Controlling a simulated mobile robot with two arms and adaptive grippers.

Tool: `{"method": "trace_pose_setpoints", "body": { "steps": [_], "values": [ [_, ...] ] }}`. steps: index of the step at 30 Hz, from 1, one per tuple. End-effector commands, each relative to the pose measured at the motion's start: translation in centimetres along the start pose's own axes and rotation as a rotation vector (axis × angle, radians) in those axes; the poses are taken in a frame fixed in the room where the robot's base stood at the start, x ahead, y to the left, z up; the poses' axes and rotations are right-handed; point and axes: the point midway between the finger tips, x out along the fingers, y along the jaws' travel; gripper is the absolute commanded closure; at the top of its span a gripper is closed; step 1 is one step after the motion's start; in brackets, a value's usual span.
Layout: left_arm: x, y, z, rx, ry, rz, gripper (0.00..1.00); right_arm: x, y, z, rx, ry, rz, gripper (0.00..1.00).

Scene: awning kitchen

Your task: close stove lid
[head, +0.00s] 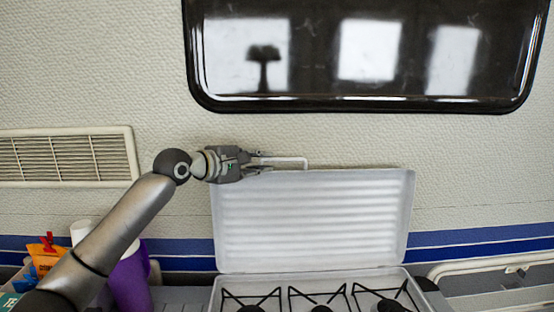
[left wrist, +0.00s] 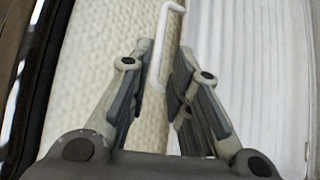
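The stove lid (head: 312,222) is a white ribbed panel, raised upright behind the stove and near the wall. A thin white bracket-shaped handle (head: 305,161) rises from its top edge. The stove (head: 420,296) with black burner grates is below it, cut off by the bottom edge of the head view. My left gripper (head: 268,159) is at the lid's top left edge. In the left wrist view, its fingers (left wrist: 164,52) are apart, with the handle (left wrist: 156,70) between them and gaps visible. The lid (left wrist: 240,70) fills the right of that view. My right gripper is not in view.
A dark-framed window (head: 360,104) is above the lid on the textured wall. A vent grille (head: 65,157) is at left. A purple pitcher (head: 130,280) and an orange packet (head: 46,255) stand at lower left, near my left arm. The space in front of the lid looks clear.

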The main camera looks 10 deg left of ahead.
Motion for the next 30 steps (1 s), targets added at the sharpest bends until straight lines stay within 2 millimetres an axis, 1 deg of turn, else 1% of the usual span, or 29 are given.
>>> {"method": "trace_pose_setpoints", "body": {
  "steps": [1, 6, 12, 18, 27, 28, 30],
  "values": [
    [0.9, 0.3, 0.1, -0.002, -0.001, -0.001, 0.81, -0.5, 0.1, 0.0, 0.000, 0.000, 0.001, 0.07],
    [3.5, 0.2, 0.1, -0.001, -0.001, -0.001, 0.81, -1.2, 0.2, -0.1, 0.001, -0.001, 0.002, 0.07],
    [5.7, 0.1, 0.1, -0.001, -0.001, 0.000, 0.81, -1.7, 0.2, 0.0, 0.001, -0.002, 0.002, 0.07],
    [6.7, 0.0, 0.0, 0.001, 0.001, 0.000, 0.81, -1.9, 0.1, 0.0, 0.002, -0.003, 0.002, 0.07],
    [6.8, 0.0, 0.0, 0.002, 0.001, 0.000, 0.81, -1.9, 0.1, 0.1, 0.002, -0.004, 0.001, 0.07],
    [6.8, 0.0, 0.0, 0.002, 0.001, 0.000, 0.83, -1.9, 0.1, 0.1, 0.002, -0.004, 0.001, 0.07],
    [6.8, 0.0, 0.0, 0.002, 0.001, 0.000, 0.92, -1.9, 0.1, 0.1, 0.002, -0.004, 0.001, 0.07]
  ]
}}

**WRITTEN REQUEST**: Quote the material in full and exactly; do not carry over its pictures.

**SOLUTION TO THIS PROBLEM**:
Controlling a simulated mobile robot with two arms and adaptive grippers.

Tool: `{"method": "trace_pose_setpoints", "body": { "steps": [_], "values": [ [_, ...] ] }}`. steps: index of the step at 30 Hz, from 1, one per tuple. End-effector commands, each relative to the pose measured at the motion's start: translation in centimetres along the start pose's own axes and rotation as a rotation vector (axis × angle, radians) in those axes; the poses are taken in a frame fixed in the room where the robot's base stood at the start, x ahead, y to the left, z up; the poses' axes and rotations are right-handed; point and axes: the point midway between the finger tips, x out along the fingers, y along the jaws' travel; gripper is the absolute commanded closure; at the top of its span a gripper is closed; step 1 is one step after the motion's start; in brackets, a value's usual span.
Layout: left_arm: x, y, z, rx, ry, rz, gripper (0.00..1.00); right_arm: x, y, z, rx, ry, rz, gripper (0.00..1.00).

Scene: awning kitchen

Your task: close stove lid
[head, +0.00s] 
[left wrist, +0.00s] 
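The stove lid (head: 312,222) is a white ribbed panel, raised upright behind the stove and near the wall. A thin white bracket-shaped handle (head: 305,161) rises from its top edge. The stove (head: 420,296) with black burner grates is below it, cut off by the bottom edge of the head view. My left gripper (head: 268,159) is at the lid's top left edge. In the left wrist view, its fingers (left wrist: 164,52) are apart, with the handle (left wrist: 156,70) between them and gaps visible. The lid (left wrist: 240,70) fills the right of that view. My right gripper is not in view.
A dark-framed window (head: 360,104) is above the lid on the textured wall. A vent grille (head: 65,157) is at left. A purple pitcher (head: 130,280) and an orange packet (head: 46,255) stand at lower left, near my left arm. The space in front of the lid looks clear.

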The main camera looks 10 deg left of ahead.
Motion for the next 30 steps (1 s), targets added at the sharpest bends until straight lines stay within 2 millimetres an axis, 1 deg of turn, else 1% of the usual span, or 29 are given.
>>> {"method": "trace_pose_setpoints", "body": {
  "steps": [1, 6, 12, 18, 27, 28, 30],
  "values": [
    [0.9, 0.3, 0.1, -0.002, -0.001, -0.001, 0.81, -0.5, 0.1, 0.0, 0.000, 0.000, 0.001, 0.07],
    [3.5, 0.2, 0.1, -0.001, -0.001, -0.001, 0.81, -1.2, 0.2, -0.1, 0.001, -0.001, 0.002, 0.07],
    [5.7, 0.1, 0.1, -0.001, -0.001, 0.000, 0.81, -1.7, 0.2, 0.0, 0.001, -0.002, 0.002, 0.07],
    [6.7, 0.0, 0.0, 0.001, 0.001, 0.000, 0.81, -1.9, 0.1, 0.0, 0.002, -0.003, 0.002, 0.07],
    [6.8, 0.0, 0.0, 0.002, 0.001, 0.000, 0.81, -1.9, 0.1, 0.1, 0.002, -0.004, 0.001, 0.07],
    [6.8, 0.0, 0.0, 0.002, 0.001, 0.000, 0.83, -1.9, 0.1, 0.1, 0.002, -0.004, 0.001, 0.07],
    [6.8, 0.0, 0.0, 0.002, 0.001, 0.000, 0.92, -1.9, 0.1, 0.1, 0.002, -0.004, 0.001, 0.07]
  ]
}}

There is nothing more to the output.